━━━━━ PROVIDED ENTRIES

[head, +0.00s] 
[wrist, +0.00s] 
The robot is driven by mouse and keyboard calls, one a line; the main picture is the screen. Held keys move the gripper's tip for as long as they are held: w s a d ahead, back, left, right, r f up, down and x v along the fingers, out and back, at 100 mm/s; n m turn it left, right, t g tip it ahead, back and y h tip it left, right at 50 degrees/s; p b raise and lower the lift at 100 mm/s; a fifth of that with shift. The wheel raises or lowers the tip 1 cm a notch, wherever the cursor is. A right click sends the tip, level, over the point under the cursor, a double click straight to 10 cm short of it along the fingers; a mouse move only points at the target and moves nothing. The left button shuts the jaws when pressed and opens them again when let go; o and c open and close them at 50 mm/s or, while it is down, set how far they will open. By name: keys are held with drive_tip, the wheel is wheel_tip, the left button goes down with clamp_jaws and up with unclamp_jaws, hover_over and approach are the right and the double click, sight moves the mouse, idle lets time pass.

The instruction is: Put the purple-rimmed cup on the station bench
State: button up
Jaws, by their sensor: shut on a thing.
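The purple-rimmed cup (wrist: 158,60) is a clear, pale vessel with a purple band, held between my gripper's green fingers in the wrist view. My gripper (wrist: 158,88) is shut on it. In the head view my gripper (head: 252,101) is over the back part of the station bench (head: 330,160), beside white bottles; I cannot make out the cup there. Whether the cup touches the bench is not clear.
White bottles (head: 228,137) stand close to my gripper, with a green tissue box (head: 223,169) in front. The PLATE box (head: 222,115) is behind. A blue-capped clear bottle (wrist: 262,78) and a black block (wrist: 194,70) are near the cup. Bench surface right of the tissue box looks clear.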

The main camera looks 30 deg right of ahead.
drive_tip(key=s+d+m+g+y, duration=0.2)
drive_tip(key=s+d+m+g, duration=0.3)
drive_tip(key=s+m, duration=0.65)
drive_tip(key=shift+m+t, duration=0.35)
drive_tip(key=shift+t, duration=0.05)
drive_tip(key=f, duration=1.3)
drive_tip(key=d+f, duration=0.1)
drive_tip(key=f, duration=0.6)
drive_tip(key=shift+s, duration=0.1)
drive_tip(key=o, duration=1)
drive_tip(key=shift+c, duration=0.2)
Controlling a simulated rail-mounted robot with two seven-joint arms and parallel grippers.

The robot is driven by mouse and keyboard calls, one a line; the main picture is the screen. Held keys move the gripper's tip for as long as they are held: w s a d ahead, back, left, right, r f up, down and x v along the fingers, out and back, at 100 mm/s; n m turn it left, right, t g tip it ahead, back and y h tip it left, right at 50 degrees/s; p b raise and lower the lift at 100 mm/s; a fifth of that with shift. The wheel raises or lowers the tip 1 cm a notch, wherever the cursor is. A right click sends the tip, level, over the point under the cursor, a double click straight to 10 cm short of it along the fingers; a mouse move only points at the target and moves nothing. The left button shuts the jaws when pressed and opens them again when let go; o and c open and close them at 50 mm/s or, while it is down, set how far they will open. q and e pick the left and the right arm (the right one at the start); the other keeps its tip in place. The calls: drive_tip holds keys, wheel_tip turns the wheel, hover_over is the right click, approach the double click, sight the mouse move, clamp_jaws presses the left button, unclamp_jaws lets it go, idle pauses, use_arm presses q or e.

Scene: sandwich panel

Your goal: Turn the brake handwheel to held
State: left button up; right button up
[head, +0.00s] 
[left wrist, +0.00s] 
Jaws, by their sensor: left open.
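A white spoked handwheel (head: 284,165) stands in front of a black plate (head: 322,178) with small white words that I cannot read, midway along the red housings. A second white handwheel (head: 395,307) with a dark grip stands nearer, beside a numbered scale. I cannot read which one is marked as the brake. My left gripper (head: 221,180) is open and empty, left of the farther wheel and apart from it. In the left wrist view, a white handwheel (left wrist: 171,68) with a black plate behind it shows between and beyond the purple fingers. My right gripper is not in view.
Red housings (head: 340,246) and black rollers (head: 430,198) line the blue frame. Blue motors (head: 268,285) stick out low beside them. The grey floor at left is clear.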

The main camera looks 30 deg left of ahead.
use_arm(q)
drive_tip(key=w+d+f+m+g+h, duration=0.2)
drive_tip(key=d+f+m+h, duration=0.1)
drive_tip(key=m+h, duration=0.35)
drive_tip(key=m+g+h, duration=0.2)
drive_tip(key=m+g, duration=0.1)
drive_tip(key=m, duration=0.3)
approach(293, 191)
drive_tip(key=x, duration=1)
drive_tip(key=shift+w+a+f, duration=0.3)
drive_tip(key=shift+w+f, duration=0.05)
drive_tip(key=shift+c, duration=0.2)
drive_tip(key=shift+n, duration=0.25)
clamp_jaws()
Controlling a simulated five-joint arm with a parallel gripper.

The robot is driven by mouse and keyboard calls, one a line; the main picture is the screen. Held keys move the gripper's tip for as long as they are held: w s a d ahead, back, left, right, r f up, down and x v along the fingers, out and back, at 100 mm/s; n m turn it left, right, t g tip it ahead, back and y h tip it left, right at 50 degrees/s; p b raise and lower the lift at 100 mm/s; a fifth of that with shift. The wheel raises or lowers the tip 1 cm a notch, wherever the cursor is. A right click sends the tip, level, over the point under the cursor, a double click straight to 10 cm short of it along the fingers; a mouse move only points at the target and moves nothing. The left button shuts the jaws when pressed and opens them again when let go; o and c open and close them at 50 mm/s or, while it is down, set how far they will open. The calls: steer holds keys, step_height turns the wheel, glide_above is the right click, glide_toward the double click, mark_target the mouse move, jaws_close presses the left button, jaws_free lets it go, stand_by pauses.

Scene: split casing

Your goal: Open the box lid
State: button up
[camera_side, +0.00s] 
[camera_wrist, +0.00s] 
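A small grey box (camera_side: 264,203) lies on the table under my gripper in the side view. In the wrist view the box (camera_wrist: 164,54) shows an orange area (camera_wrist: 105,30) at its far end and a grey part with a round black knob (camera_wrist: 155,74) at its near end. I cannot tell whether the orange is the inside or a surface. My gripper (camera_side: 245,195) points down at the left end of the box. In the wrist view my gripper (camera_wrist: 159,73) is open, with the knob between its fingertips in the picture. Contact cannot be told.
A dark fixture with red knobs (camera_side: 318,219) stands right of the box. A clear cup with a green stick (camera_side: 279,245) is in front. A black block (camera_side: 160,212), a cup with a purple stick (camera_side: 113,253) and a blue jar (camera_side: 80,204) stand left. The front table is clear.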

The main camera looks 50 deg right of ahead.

━━━━━━━━━━

■ TASK REQUIREMENTS
Select every line of the records holding the string "Your".

■ REPLY TO THE TASK
Your goal: Turn the brake handwheel to held
Your goal: Open the box lid

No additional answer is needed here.